Exercise task => Every entry must be repeated exactly. Exclude all pictures.

_ _ _ _

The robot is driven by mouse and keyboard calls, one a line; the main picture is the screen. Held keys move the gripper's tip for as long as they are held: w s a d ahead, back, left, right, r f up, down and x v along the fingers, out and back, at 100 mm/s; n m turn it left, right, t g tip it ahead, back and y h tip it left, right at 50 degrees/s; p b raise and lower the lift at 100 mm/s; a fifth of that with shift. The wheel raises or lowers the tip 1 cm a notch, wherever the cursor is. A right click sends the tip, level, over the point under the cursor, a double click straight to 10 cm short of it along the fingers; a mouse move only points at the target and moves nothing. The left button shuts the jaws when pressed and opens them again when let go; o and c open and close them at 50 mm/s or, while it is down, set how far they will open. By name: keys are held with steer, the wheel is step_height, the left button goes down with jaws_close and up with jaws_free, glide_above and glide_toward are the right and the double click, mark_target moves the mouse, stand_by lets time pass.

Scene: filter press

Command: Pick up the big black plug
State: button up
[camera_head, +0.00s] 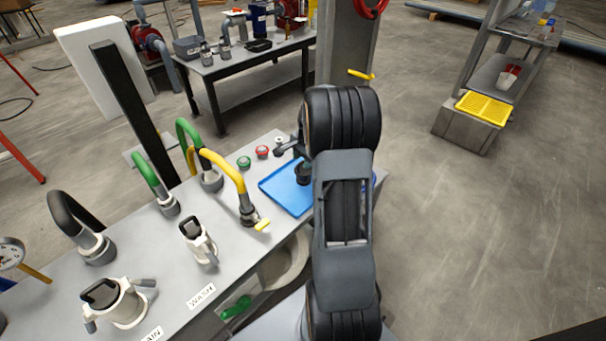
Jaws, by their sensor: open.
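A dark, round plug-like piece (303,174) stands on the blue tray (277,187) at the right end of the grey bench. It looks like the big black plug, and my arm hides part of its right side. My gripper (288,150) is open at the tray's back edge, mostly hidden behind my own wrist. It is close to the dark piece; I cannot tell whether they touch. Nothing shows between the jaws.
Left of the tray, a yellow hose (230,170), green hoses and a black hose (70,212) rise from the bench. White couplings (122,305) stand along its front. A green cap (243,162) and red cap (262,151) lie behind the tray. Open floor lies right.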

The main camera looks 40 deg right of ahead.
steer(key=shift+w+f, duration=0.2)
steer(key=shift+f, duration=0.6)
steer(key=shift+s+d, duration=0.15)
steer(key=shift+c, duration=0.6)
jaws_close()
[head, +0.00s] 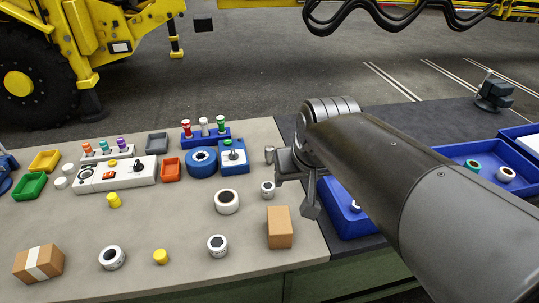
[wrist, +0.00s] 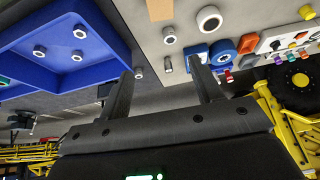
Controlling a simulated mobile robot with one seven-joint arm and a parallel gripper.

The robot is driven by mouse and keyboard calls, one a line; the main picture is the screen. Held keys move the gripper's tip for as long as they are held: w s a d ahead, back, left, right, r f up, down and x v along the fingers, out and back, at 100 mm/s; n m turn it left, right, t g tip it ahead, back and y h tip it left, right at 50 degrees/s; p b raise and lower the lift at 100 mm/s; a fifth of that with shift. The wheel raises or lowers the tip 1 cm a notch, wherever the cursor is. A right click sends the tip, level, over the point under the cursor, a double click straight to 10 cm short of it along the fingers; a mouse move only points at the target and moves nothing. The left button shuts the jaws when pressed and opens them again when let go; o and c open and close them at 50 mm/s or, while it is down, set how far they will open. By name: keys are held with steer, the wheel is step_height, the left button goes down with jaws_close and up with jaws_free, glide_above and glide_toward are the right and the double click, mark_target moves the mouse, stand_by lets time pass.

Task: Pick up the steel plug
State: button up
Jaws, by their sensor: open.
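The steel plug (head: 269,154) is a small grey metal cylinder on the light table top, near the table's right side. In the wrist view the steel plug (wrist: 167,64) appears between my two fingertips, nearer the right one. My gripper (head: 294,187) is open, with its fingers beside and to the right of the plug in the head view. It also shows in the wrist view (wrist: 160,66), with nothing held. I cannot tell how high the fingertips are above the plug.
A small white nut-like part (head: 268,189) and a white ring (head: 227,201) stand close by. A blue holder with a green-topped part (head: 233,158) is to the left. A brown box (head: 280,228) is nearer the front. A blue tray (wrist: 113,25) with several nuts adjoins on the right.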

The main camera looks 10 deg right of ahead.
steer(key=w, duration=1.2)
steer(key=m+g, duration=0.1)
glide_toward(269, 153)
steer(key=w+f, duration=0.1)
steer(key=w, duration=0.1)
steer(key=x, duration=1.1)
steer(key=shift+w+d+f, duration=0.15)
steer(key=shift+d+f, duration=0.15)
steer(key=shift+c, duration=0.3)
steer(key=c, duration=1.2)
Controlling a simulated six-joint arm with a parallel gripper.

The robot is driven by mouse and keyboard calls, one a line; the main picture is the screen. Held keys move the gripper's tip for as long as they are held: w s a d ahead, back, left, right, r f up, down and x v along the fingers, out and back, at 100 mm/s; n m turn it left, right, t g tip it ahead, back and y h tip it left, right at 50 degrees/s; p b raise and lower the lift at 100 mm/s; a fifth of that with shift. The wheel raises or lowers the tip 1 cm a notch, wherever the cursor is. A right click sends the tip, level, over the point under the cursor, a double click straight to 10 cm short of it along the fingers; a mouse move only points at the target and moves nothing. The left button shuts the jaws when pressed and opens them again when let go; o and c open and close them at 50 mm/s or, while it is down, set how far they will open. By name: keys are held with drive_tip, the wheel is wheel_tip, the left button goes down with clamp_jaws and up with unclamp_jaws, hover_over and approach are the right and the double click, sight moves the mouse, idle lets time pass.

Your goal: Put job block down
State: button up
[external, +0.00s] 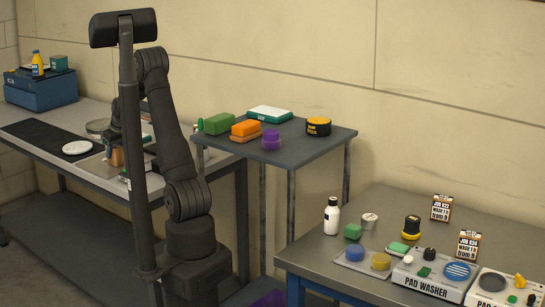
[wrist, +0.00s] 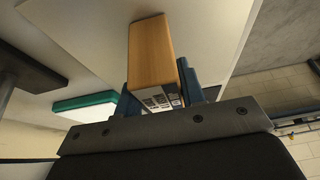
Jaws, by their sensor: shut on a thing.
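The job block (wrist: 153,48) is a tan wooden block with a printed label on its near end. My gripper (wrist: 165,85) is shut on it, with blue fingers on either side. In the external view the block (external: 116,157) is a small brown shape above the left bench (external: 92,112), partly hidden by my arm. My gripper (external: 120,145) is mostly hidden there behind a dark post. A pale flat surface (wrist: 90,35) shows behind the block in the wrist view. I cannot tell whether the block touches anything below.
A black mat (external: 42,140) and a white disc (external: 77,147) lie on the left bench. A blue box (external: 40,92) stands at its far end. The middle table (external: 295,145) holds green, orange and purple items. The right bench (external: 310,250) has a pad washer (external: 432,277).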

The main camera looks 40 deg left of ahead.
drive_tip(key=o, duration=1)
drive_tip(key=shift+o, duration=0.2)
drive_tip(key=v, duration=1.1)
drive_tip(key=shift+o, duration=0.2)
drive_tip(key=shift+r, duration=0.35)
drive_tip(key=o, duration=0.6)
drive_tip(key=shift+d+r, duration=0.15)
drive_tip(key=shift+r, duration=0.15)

_ _ _ _

Task response =>
The robot is driven by mouse and keyboard calls, one a line; the main picture is the screen. Held keys move the gripper's tip for as long as they are held: w s a d ahead, back, left, right, r f up, down and x v along the fingers, out and back, at 100 mm/s; n m turn it left, right, t g tip it ahead, back and y h tip it left, right at 50 degrees/s; p b raise and lower the lift at 100 mm/s; a fifth of that with shift. The wheel raises or lowers the tip 1 cm a notch, wherever the cursor is. A right click sends the tip, level, over the point under the cursor, a double click straight to 10 cm short of it along the fingers; a mouse move only points at the target and moves nothing. The left button shuts the jaws when pressed and opens them again when let go; o and c open and close them at 50 mm/s or, while it is down, set how far they will open. By name: keys are held with steer, the wheel is step_height, the left button goes down with jaws_close and up with jaws_free, glide_above and glide_toward are the right and the double click, mark_target moves the mouse, stand_by lets time pass.

Scene: filter press

Command: Pick up the big black plug
State: button up
[camera_head, +0.00s] 
Jaws, by their sensor: open.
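A dark, round plug-like piece (303,174) stands on the blue tray (277,187) at the right end of the grey bench. It looks like the big black plug, and my arm hides part of its right side. My gripper (288,150) is open at the tray's back edge, mostly hidden behind my own wrist. It is close to the dark piece; I cannot tell whether they touch. Nothing shows between the jaws.
Left of the tray, a yellow hose (230,170), green hoses and a black hose (70,212) rise from the bench. White couplings (122,305) stand along its front. A green cap (243,162) and red cap (262,151) lie behind the tray. Open floor lies right.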

The main camera looks 40 deg right of ahead.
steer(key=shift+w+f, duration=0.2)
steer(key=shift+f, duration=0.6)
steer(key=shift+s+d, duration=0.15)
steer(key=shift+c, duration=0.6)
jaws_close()
[head, +0.00s] 
[wrist, +0.00s] 
Controlling a simulated mobile robot with one seven-joint arm and a parallel gripper.

The robot is driven by mouse and keyboard calls, one a line; the main picture is the screen. Held keys move the gripper's tip for as long as they are held: w s a d ahead, back, left, right, r f up, down and x v along the fingers, out and back, at 100 mm/s; n m turn it left, right, t g tip it ahead, back and y h tip it left, right at 50 degrees/s; p b raise and lower the lift at 100 mm/s; a fifth of that with shift. The wheel raises or lowers the tip 1 cm a notch, wherever the cursor is. A right click sends the tip, level, over the point under the cursor, a double click straight to 10 cm short of it along the fingers; a mouse move only points at the target and moves nothing. The left button shuts the jaws when pressed and opens them again when let go; o and c open and close them at 50 mm/s or, while it is down, set how far they will open. By name: keys are held with steer, the wheel is step_height, the left button goes down with jaws_close and up with jaws_free, glide_above and glide_toward are the right and the double click, mark_target moves the mouse, stand_by lets time pass.

Task: Pick up the steel plug
State: button up
Jaws, by their sensor: open.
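The steel plug (head: 269,154) is a small grey metal cylinder on the light table top, near the table's right side. In the wrist view the steel plug (wrist: 167,64) appears between my two fingertips, nearer the right one. My gripper (head: 294,187) is open, with its fingers beside and to the right of the plug in the head view. It also shows in the wrist view (wrist: 160,66), with nothing held. I cannot tell how high the fingertips are above the plug.
A small white nut-like part (head: 268,189) and a white ring (head: 227,201) stand close by. A blue holder with a green-topped part (head: 233,158) is to the left. A brown box (head: 280,228) is nearer the front. A blue tray (wrist: 113,25) with several nuts adjoins on the right.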

The main camera looks 10 deg right of ahead.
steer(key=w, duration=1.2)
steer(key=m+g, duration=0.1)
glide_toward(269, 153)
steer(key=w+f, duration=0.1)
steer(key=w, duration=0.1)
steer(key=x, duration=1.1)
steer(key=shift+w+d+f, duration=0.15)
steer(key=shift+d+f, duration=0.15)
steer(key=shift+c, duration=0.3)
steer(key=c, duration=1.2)
Controlling a simulated six-joint arm with a parallel gripper.

The robot is driven by mouse and keyboard calls, one a line; the main picture is the screen. Held keys move the gripper's tip for as long as they are held: w s a d ahead, back, left, right, r f up, down and x v along the fingers, out and back, at 100 mm/s; n m turn it left, right, t g tip it ahead, back and y h tip it left, right at 50 degrees/s; p b raise and lower the lift at 100 mm/s; a fifth of that with shift. The wheel raises or lowers the tip 1 cm a notch, wherever the cursor is. A right click sends the tip, level, over the point under the cursor, a double click straight to 10 cm short of it along the fingers; a mouse move only points at the target and moves nothing. The left button shuts the jaws when pressed and opens them again when let go; o and c open and close them at 50 mm/s or, while it is down, set how far they will open. By name: keys are held with drive_tip, the wheel is wheel_tip, the left button goes down with clamp_jaws and up with unclamp_jaws, hover_over and approach are the right and the double click, sight moves the mouse, idle lets time pass.

Your goal: Put job block down
State: button up
[external, +0.00s] 
[wrist, +0.00s] 
Jaws, by their sensor: shut on a thing.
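The job block (wrist: 153,48) is a tan wooden block with a printed label on its near end. My gripper (wrist: 165,85) is shut on it, with blue fingers on either side. In the external view the block (external: 116,157) is a small brown shape above the left bench (external: 92,112), partly hidden by my arm. My gripper (external: 120,145) is mostly hidden there behind a dark post. A pale flat surface (wrist: 90,35) shows behind the block in the wrist view. I cannot tell whether the block touches anything below.
A black mat (external: 42,140) and a white disc (external: 77,147) lie on the left bench. A blue box (external: 40,92) stands at its far end. The middle table (external: 295,145) holds green, orange and purple items. The right bench (external: 310,250) has a pad washer (external: 432,277).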

The main camera looks 40 deg left of ahead.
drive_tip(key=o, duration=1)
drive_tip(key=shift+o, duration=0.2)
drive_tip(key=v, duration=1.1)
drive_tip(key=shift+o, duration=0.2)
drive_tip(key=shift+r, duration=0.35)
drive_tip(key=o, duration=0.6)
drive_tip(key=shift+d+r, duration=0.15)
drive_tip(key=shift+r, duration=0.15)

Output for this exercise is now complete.